Return the full listing exactly as it is written.
# DATA SEGMENT start
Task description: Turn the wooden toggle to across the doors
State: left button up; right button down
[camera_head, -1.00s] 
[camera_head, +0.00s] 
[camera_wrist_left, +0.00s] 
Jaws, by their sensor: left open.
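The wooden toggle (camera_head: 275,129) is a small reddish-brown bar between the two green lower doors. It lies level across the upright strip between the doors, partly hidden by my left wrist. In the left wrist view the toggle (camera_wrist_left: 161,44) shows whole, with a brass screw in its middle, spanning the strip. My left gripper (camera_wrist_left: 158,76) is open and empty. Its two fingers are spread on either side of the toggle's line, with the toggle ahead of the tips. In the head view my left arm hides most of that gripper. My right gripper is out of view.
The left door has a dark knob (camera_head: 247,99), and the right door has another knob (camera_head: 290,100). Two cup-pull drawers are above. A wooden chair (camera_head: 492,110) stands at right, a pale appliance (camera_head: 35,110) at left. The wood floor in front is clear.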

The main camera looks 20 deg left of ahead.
# DATA SEGMENT end
ANSWER FOR THIS EXERCISE |
Task description: Turn the wooden toggle to across the doors
State: left button up; right button down
[camera_head, -1.00s] 
[camera_head, +0.00s] 
[camera_wrist_left, +0.00s] 
Jaws, by their sensor: left open.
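The wooden toggle (camera_head: 275,129) is a small reddish-brown bar between the two green lower doors. It lies level across the upright strip between the doors, partly hidden by my left wrist. In the left wrist view the toggle (camera_wrist_left: 161,44) shows whole, with a brass screw in its middle, spanning the strip. My left gripper (camera_wrist_left: 158,76) is open and empty. Its two fingers are spread on either side of the toggle's line, with the toggle ahead of the tips. In the head view my left arm hides most of that gripper. My right gripper is out of view.
The left door has a dark knob (camera_head: 247,99), and the right door has another knob (camera_head: 290,100). Two cup-pull drawers are above. A wooden chair (camera_head: 492,110) stands at right, a pale appliance (camera_head: 35,110) at left. The wood floor in front is clear.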

The main camera looks 20 deg left of ahead.

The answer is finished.